Understanding the Voice of Your Customer
Customers are loyal. They talk about their experience with others. If you’ve done it right, they feel understood, valued, and heard. They feel joy working with you, choosing you, buying your products, experiencing your services, and investing their time with you. There’s an emotional connection. They trust you.
To gain that trust and keep it, you must really listen to what customers have to say. Listening technology, social media monitoring, surveys, monitoring customer reviews, and market segmentation are all ways you can understand the voice of your customer. Nothing, however, beats an actual conversation. Build confidence through content that uses the customer’s language. Share notes from customer conversations across your sales and marketing team. Help your teams and team members learn from each other and enable one another to deliver a great customer experience.
Listening to the Process
If I were to start my start-up journey again, I would pack differently. I would add listening training into the mix and encourage sharing of customer feedback across the company. One of the biggest obstacles is not pausing, listening, learning, or reflecting.

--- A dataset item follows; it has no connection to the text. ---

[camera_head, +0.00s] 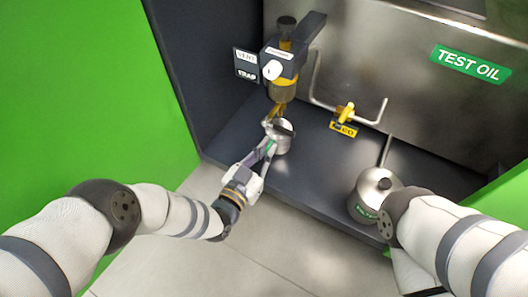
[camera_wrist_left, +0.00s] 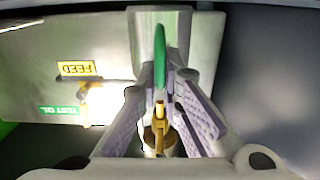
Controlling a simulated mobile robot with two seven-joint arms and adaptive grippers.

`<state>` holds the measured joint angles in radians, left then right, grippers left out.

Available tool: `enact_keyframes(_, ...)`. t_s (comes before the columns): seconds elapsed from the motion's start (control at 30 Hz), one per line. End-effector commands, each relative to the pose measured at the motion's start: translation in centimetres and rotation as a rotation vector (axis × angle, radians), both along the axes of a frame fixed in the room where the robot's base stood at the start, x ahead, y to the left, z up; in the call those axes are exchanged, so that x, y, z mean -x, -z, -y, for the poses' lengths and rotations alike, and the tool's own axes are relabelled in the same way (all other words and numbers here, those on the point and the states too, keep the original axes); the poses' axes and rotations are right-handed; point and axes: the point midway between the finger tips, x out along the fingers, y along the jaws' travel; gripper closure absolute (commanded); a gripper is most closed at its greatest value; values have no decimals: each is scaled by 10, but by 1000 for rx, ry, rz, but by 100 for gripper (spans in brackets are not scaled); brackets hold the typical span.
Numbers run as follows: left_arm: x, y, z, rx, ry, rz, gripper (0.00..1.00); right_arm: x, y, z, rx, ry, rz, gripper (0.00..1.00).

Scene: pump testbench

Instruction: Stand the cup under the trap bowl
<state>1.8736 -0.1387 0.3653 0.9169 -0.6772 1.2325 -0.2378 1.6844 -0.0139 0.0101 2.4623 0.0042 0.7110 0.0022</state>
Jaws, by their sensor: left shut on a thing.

Most people would agree that customer success starts with our understanding of the customer. So, whose job is this? The obvious answer is the customer success team. But pinning CX on one department is a limited worldview. The customer sees far more than what we show them. They see our values in one-on-one conversations. They learn about our mission through the causes we support. They experience our brand in our boards of directors’ decisions and whether they feel valued and heard. Are you making choices that embody the mission and vision and communicate the value of all of your customers, including your employees?
Customer experience is at the core of every successful company, and it is everyone’s responsibility. To ensure that CX is both positive and lasting, you must nurture effective two-way communications with both the customers and the teams within your own company.